A Note From Father Eickhoff
January 29, 2023
Sometimes it helps to flip the Holy Scriptures around in order to better understand them. Now by this I do not mean that you should take your Holy Bible and turn it around and try to read it upside down. If you can do that, I will be very impressed. Or very disturbed. No, I mean that we should take a passage of Scripture such as today’s Second Reading from St. Paul’s Letter to the Corinthians and flip it around.
Consider the following example. In today’s Second Reading St. Paul tells the Corinthians that:
“Not many of you were wise by human standards, not many were powerful, not many were of noble birth.”
Now let us flip it around by changing the tense from the past to the present so that it reads:
Now you are wise, now you are powerful, now you are of noble birth.

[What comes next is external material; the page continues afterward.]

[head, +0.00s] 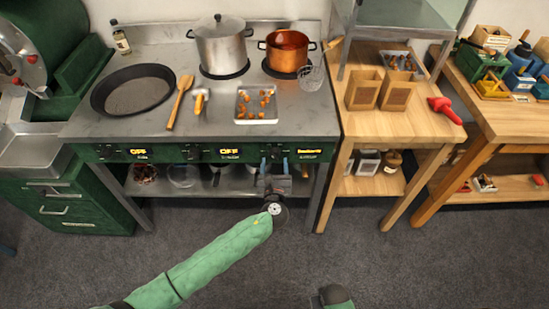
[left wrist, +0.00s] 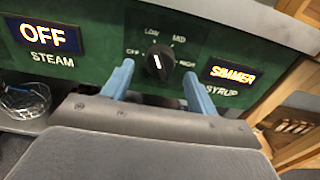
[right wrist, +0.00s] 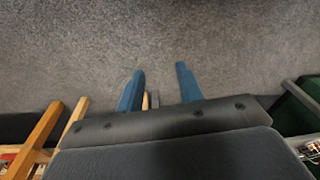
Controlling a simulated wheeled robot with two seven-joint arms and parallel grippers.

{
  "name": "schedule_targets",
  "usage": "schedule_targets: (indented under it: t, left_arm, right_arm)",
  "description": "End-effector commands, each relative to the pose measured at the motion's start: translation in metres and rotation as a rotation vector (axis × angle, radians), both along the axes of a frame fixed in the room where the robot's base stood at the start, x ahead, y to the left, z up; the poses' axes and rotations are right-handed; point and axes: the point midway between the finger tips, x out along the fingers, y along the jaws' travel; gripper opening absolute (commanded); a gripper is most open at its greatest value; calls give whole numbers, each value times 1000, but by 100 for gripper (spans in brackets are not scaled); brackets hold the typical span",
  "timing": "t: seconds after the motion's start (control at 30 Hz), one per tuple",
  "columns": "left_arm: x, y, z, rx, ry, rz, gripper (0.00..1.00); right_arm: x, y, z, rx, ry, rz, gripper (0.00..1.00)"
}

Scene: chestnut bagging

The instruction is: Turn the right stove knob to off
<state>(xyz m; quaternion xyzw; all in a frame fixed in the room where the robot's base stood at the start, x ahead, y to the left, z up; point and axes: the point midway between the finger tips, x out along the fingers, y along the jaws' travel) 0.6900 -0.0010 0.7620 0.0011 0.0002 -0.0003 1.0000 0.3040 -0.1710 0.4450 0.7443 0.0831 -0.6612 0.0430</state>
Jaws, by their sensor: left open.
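The right stove knob (left wrist: 159,62) is black with a white line that points up and slightly left, near LOW. Its labels run OFF, LOW, MED, HIGH. The display beside it (left wrist: 231,75) reads SIMMER, above the word SYRUP; it also glows in the head view (head: 308,151). My left gripper (head: 275,166) is open at the stove front. In the left wrist view its blue fingers (left wrist: 158,85) stand left and right of the knob, with gaps on both sides; they do not visibly touch it. My right gripper (right wrist: 160,82) is open and empty, over the carpet.
The green stove panel also has a display reading OFF (left wrist: 45,35) over STEAM. A copper pot (head: 287,52), a steel pot (head: 221,48) and a tray of chestnuts (head: 245,116) stand on the stove top. A wooden table (head: 410,130) stands to the right. Carpet in front is clear.

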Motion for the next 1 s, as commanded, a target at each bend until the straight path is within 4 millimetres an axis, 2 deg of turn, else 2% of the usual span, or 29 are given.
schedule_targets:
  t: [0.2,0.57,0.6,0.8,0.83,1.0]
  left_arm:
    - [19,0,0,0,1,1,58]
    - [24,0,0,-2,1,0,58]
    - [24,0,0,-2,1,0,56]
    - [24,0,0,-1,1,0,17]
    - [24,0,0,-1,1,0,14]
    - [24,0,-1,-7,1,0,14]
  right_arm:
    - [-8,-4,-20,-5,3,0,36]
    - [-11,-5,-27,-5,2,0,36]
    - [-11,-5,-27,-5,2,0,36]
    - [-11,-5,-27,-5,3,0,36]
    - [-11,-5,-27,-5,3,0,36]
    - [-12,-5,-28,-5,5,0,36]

In what ways can the followers of Christ be considered wise, powerful, and of noble birth?
Certainly, the followers of Jesus Christ can be considered wise by virtue of being joined to the very person of God through the Sacrament of Baptism. God, who is the very source of wisdom, shares not only His grace, and His life with us, but He also shares with us His wisdom. There can be no higher wisdom in all of creation than what God has so generously made known to us by virtue of being brothers and sisters of Jesus Christ.

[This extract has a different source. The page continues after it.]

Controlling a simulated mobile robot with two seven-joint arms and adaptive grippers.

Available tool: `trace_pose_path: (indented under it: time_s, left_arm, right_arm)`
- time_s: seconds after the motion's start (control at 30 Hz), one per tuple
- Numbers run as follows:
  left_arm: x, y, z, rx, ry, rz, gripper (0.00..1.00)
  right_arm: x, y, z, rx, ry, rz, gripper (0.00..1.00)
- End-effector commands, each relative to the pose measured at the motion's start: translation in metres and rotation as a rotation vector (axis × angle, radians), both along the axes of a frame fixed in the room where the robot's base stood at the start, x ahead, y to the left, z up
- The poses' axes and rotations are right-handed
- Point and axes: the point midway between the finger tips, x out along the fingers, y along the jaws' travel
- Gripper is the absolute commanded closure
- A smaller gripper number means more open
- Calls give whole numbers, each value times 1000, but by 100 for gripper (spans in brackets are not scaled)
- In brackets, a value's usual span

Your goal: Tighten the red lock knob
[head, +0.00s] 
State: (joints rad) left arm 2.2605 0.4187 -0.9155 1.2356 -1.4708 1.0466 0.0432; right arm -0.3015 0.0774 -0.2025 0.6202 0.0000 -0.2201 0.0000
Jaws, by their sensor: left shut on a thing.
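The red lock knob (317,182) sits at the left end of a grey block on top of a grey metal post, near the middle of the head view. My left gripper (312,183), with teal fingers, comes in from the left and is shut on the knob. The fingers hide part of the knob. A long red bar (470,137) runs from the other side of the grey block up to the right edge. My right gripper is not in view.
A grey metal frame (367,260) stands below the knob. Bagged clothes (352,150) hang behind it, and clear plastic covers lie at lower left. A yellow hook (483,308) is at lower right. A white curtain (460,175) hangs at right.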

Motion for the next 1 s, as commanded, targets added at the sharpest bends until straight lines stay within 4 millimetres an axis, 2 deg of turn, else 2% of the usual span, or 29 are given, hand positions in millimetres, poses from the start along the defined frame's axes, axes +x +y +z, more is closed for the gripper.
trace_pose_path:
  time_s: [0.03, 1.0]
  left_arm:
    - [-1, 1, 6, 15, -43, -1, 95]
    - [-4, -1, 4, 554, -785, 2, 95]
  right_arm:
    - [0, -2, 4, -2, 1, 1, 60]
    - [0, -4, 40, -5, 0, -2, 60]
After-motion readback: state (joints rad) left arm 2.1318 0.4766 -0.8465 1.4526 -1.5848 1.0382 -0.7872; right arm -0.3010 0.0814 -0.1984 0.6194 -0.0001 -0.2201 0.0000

Or consider how the follower of Christ is powerful. Before becoming followers of Christ every human being was subjected to the baleful influence of sin and the power of the evil one. We were weak not only in terms of human societies, but in every other way such as spiritual, behavioral, and mental. However, after becoming a disciple of Jesus Christ we have through Jesus gained power over sin and the evil one. We no longer must be subjected to these forces. Rather, we can triumph over them. The Christian is powerful in a way that goes well beyond what is visibly seen in human societies for the Christian can be victorious over sins and vices that utterly dominate those persons who are called “powerful” in human society.
Finally, let us consider how we might be of noble birth. Through Baptism we become sons and daughters of God. Once again, there is no one greater than God. If we are truly children of God, then we are also of the highest possible noble birth. Now, I will grant you that there are few people in the United States today who expect to be called “Lord so and so” or “Princess whoever” (that is unless you run into some member of the British royal family) and so you might think that this is unimportant nowadays. However, there are people who have prestige and opportunities given to them solely based on who their parents are. Look at the children of just about any politician if you need an example. To be of noble birth through Jesus Christ is to stress how this nobility is not limited to just a few, but rather to everyone who belongs to the family of God.